◆ **OBJECTIVE**
Note how many lines hold the string "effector" and give that number without any other words.

◆ **SOURCE MATERIAL**
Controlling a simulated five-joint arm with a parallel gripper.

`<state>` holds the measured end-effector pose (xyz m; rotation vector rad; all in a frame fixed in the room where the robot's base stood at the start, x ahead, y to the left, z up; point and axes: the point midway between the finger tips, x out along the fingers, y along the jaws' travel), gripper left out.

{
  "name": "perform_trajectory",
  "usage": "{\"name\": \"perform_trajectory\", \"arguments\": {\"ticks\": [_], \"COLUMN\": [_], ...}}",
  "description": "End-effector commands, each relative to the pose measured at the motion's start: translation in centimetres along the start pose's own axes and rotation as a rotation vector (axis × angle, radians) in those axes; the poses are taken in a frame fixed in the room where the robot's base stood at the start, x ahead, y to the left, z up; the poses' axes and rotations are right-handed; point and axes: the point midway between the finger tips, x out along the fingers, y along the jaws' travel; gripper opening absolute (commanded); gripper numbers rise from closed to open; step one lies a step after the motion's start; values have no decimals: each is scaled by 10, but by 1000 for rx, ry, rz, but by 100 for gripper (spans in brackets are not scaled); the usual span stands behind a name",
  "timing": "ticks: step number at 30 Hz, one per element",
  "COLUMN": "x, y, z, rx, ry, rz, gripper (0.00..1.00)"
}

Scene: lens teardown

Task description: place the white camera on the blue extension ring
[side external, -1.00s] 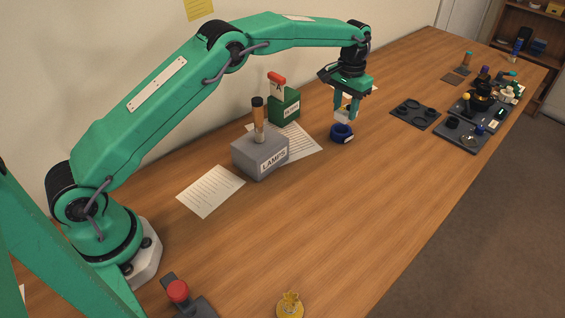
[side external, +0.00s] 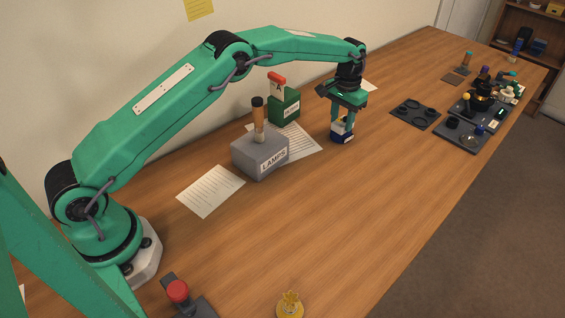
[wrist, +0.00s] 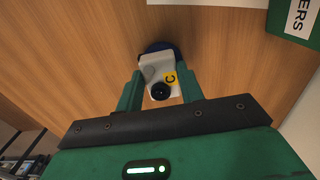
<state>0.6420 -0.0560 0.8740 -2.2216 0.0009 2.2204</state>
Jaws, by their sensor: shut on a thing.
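The white camera (wrist: 152,66) is a pale block with a yellow C label and a dark round lens. It sits between the fingers of my gripper (wrist: 161,80), which is shut on it. In the side view my gripper (side external: 342,125) is low over the table, and the fingers hide much of the camera. The blue extension ring (side external: 342,138) stands on the wood directly below the camera. In the wrist view only its dark blue rim (wrist: 158,46) shows behind the camera. The camera is at or just over the ring's top; I cannot tell whether they touch.
A grey LAMPS box (side external: 260,155) and a green box (side external: 284,106) stand to the left, with paper sheets around them. A dark tray (side external: 416,115) lies to the right.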

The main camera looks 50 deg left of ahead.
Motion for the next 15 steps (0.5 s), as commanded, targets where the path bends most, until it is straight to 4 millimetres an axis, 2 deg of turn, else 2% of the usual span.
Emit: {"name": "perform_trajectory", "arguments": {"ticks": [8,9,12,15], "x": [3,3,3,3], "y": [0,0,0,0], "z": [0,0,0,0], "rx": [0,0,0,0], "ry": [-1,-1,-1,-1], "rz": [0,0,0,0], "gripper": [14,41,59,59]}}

◆ **FULL RESPONSE**
2